» What is being asked: Write again exactly the lines in the listing below, starting at the line with "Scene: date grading" and ending at the line with "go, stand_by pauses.", both included. Pictures are not copied.

Records of robot episodes:
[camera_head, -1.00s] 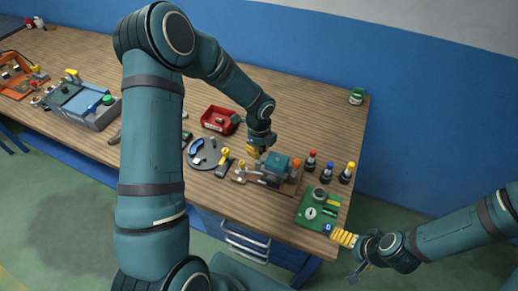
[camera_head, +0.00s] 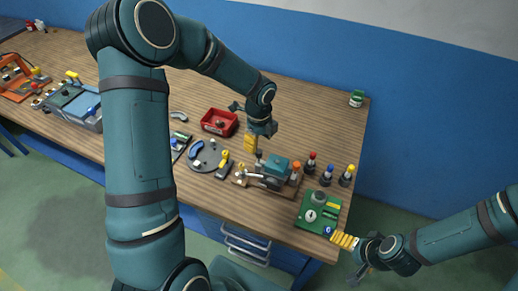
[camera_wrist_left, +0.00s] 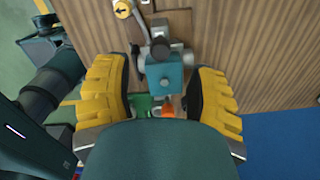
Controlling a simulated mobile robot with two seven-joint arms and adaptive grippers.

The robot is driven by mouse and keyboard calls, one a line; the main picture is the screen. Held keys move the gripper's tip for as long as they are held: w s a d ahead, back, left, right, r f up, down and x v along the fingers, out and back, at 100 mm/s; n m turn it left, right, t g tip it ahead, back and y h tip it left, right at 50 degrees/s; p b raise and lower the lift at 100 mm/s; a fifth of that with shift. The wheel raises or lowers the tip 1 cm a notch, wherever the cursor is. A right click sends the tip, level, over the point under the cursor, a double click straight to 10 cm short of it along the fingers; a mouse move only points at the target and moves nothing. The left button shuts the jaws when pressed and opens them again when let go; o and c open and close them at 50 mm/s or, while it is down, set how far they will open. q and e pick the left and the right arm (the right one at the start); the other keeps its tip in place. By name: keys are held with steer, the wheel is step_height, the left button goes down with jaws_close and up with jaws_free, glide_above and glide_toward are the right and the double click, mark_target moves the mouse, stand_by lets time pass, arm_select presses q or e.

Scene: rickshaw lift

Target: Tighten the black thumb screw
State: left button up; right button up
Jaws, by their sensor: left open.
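The black thumb screw, seen as a dark round knob (camera_head: 259,155), stands on a small teal and grey device (camera_head: 277,168) near the table's right end. In the left wrist view the dark knob (camera_wrist_left: 160,47) stands beyond the device's teal block (camera_wrist_left: 165,77). My left gripper (camera_head: 251,143) is open and empty, just behind and above the knob, apart from it. Its yellow fingers (camera_wrist_left: 165,95) frame the device in the wrist view. My right gripper (camera_head: 343,239) is at the table's front right corner beside a green board; its jaw opening is unclear.
The green board (camera_head: 307,222) lies right of the device. Several coloured-top bottles (camera_head: 328,173) stand behind it. A red bin (camera_head: 220,121) and a grey round plate (camera_head: 209,153) lie to the left. The table's back right is mostly clear, with a green can (camera_head: 356,98).

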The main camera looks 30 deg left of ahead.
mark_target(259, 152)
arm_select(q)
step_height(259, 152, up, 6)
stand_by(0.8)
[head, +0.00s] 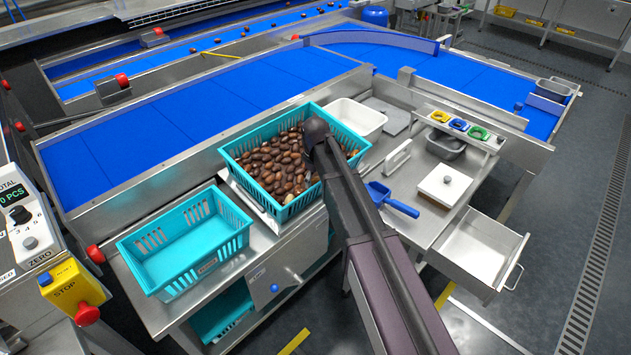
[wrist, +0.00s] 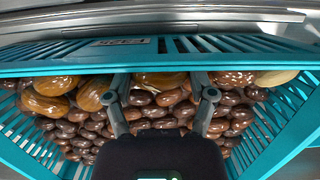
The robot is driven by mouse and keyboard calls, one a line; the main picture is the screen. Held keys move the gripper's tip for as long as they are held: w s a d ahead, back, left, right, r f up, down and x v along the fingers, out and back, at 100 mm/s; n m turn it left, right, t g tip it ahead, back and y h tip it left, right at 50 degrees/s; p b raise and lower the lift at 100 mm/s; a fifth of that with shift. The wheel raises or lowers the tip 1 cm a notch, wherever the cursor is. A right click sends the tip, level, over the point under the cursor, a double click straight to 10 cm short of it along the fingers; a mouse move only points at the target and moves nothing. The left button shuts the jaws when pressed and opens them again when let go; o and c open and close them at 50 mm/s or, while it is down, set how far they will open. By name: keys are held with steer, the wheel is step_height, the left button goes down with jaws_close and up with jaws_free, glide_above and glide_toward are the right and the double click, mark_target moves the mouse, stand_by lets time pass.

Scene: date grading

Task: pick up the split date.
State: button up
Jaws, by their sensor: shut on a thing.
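My gripper reaches down into the teal crate of dates (head: 262,213), at its right side; in the head view my arm hides the fingertips. In the wrist view my gripper (wrist: 162,84) has its two fingers on either side of a brown date (wrist: 160,79) with a paler tan streak, close to the crate wall (wrist: 230,58). The jaws are shut on this date. The streak may be its split, but I cannot tell for sure. Brown dates (wrist: 75,128) lie packed around and below the fingers. A pale, yellowish date (wrist: 276,77) lies further right along the wall.
An empty teal crate (head: 165,238) stands left of the full one. A white tub (head: 355,117), a blue scoop (head: 395,203) and a white lidded box (head: 444,184) lie on the steel bench to the right. An open drawer (head: 478,249) juts out below. The blue belt (head: 220,115) runs behind.

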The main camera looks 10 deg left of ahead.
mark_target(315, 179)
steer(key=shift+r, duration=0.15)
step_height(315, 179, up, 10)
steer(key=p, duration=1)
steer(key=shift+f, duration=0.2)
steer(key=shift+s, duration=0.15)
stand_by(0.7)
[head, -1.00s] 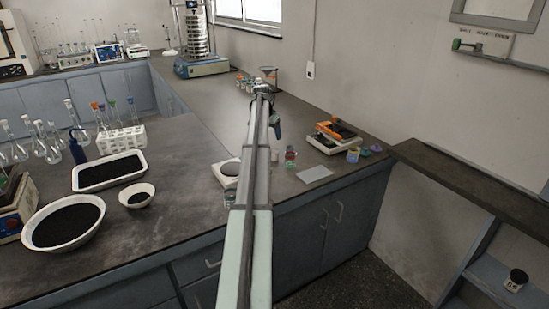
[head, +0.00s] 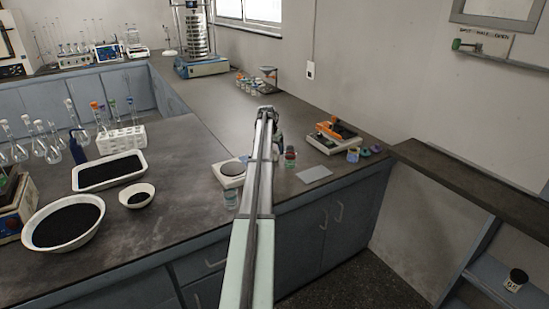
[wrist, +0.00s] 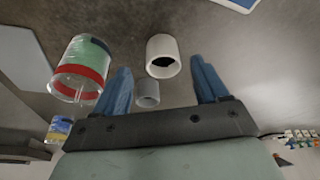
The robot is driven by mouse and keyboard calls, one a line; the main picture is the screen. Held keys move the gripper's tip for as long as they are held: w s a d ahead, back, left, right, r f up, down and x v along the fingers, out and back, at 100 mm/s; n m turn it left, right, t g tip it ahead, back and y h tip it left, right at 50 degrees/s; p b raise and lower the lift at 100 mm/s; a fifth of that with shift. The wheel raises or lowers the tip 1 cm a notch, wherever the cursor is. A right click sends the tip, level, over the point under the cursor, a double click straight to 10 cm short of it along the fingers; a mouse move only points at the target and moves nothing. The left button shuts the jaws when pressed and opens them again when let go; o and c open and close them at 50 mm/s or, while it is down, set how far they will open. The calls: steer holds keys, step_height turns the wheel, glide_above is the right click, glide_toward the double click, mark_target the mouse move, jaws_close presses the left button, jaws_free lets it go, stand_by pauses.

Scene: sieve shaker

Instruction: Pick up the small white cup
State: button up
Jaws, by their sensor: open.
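In the wrist view, a white cup (wrist: 163,57) with a dark inside stands on the dark bench top, seen from above. A smaller grey-white cup (wrist: 147,95) is beside it, nearer the gripper's base in the picture. My gripper (wrist: 162,66) is open with its blue fingers apart. In the picture the white cup appears between the fingertips and the smaller cup between the fingers. Nothing is visibly held. How far the fingers are above the cups I cannot tell. In the head view my arm hides both cups.
A clear container with red and green bands (wrist: 78,72) is close left of the fingers in the wrist view. In the head view, an orange-and-black device (head: 335,135), a grey plate (head: 314,174) and a balance (head: 231,171) are near the arm. Black-filled bowls (head: 63,245) sit at left.

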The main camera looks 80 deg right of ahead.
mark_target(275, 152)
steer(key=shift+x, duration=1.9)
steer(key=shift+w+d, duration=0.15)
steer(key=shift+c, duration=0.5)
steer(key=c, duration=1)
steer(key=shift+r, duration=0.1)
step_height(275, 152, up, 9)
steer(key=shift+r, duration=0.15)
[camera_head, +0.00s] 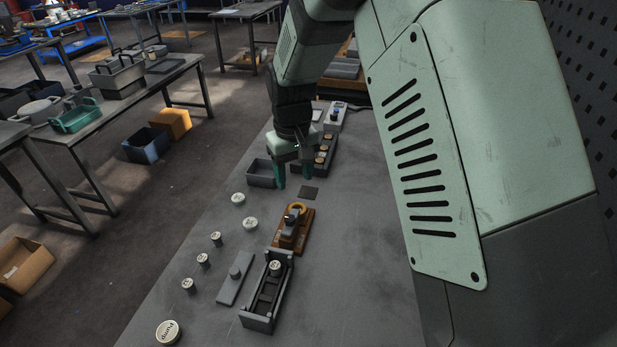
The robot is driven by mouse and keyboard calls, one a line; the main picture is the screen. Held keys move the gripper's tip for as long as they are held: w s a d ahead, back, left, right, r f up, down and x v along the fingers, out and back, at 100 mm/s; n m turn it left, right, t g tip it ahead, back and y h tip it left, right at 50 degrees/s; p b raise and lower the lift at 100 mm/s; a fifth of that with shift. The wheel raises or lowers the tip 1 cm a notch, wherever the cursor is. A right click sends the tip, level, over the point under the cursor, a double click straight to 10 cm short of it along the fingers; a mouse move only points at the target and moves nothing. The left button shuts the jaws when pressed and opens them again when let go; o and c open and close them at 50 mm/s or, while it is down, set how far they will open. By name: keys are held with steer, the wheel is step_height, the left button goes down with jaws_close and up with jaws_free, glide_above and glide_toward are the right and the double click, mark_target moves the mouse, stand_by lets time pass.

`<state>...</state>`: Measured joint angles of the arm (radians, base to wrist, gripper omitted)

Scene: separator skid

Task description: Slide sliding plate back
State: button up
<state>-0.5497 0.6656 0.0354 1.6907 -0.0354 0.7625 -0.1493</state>
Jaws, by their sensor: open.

» Result:
Scene: date grading

Task: pick up the split date.
State: button up
Jaws, by their sensor: shut on a thing.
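My gripper reaches down into the teal crate of dates (head: 262,213), at its right side; in the head view my arm hides the fingertips. In the wrist view my gripper (wrist: 162,84) has its two fingers on either side of a brown date (wrist: 160,79) with a paler tan streak, close to the crate wall (wrist: 230,58). The jaws are shut on this date. The streak may be its split, but I cannot tell for sure. Brown dates (wrist: 75,128) lie packed around and below the fingers. A pale, yellowish date (wrist: 276,77) lies further right along the wall.
An empty teal crate (head: 165,238) stands left of the full one. A white tub (head: 355,117), a blue scoop (head: 395,203) and a white lidded box (head: 444,184) lie on the steel bench to the right. An open drawer (head: 478,249) juts out below. The blue belt (head: 220,115) runs behind.

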The main camera looks 10 deg left of ahead.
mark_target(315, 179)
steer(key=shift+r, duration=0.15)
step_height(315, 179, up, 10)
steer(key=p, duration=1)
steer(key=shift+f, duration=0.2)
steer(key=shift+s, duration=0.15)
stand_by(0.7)
[head, -1.00s] 
[head, +0.00s] 
[wrist, +0.00s] 
The robot is driven by mouse and keyboard calls, one a line; the main picture is the screen. Held keys move the gripper's tip for as long as they are held: w s a d ahead, back, left, right, r f up, down and x v along the fingers, out and back, at 100 mm/s; n m turn it left, right, t g tip it ahead, back and y h tip it left, right at 50 degrees/s; p b raise and lower the lift at 100 mm/s; a fifth of that with shift. The wheel raises or lowers the tip 1 cm a notch, wherever the cursor is. A right click sends the tip, level, over the point under the cursor, a double click straight to 10 cm short of it along the fingers; a mouse move only points at the target and moves nothing. The left button shuts the jaws when pressed and opens them again when let go; o and c open and close them at 50 mm/s or, while it is down, set how far they will open. The calls: steer holds keys, step_height turns the wheel, glide_above is the right click, glide_toward the double click, mark_target the mouse move, jaws_close presses the left button, jaws_free lets it go, stand_by pauses.

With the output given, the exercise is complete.